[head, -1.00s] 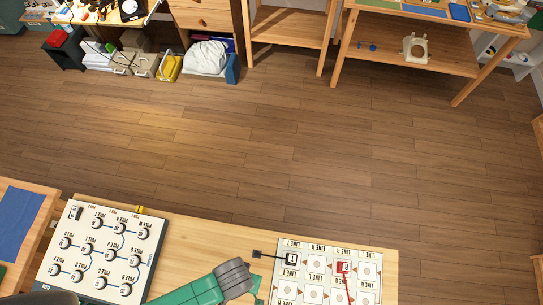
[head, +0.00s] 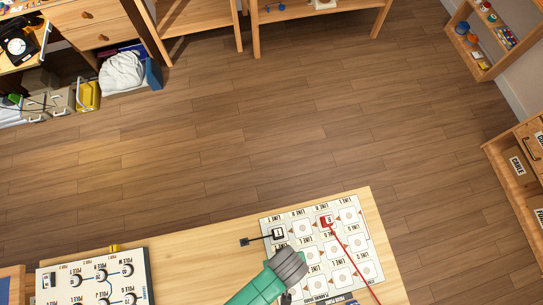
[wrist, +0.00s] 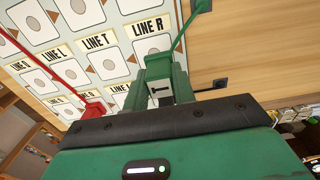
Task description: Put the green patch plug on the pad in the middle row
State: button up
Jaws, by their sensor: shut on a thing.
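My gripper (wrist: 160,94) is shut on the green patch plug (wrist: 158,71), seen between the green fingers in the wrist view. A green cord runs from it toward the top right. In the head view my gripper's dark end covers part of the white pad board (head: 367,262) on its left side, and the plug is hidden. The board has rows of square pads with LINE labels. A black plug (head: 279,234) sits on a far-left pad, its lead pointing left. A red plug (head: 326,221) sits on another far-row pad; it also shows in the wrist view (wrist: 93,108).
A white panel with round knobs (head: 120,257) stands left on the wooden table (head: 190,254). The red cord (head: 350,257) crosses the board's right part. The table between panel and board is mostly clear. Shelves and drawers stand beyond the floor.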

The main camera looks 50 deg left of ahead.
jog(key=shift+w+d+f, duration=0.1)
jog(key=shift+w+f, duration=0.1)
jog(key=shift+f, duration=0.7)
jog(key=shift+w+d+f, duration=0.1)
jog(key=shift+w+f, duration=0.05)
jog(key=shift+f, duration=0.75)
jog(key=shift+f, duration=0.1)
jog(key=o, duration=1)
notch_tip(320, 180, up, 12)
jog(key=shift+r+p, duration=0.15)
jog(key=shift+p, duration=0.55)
========
Only the lines between the one with "[head, +0.00s]" and the one with "State: button up", those two included, get copied from the material above. Keep it exact and free of pictures.

[head, +0.00s] 
[wrist, +0.00s] 
Task description: Put the green patch plug on the pad in the middle row
State: button up

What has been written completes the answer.